Prompt:
Reproduce exactly the lines from the one containing "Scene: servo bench" through the last line of the data, both ends included.

━━━━━━

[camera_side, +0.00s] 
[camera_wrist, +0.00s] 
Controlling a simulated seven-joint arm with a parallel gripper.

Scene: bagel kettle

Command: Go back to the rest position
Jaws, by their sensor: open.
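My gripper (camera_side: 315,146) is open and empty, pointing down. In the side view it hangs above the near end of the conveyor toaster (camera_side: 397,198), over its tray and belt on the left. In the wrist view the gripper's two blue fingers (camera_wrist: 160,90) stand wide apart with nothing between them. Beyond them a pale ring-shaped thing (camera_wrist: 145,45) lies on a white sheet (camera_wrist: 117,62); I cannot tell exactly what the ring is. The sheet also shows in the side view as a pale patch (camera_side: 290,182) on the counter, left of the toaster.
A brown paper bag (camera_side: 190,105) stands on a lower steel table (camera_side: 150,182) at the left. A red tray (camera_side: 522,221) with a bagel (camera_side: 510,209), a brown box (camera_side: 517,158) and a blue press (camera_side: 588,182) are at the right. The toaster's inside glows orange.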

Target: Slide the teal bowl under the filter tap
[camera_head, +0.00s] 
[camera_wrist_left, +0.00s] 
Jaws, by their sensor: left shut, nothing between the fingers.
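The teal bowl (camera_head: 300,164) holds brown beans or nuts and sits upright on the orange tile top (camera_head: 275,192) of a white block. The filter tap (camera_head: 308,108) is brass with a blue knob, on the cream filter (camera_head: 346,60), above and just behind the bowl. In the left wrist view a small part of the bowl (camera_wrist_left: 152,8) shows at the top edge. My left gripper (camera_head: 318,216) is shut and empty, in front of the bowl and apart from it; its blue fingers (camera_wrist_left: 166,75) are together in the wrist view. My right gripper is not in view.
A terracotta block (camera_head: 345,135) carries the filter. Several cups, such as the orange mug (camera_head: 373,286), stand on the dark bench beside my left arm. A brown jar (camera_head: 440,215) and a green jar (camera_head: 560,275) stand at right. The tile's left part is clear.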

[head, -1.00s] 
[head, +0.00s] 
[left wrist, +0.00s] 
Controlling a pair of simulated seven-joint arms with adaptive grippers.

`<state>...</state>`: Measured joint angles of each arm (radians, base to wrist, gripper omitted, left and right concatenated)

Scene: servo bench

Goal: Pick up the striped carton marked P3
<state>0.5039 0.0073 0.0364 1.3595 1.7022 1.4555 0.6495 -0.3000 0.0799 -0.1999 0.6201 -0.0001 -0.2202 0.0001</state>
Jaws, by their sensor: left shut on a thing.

━━━━━━

Response to this task:
Scene: servo bench

Goal: Pick up the striped carton marked P3
<state>0.5039 0.0073 0.0364 1.3595 1.7022 1.4555 0.6495 -0.3000 0.0799 -0.1999 0.6201 -0.0001 -0.2202 0.0001</state>
Jaws, by their sensor: left shut on a thing.

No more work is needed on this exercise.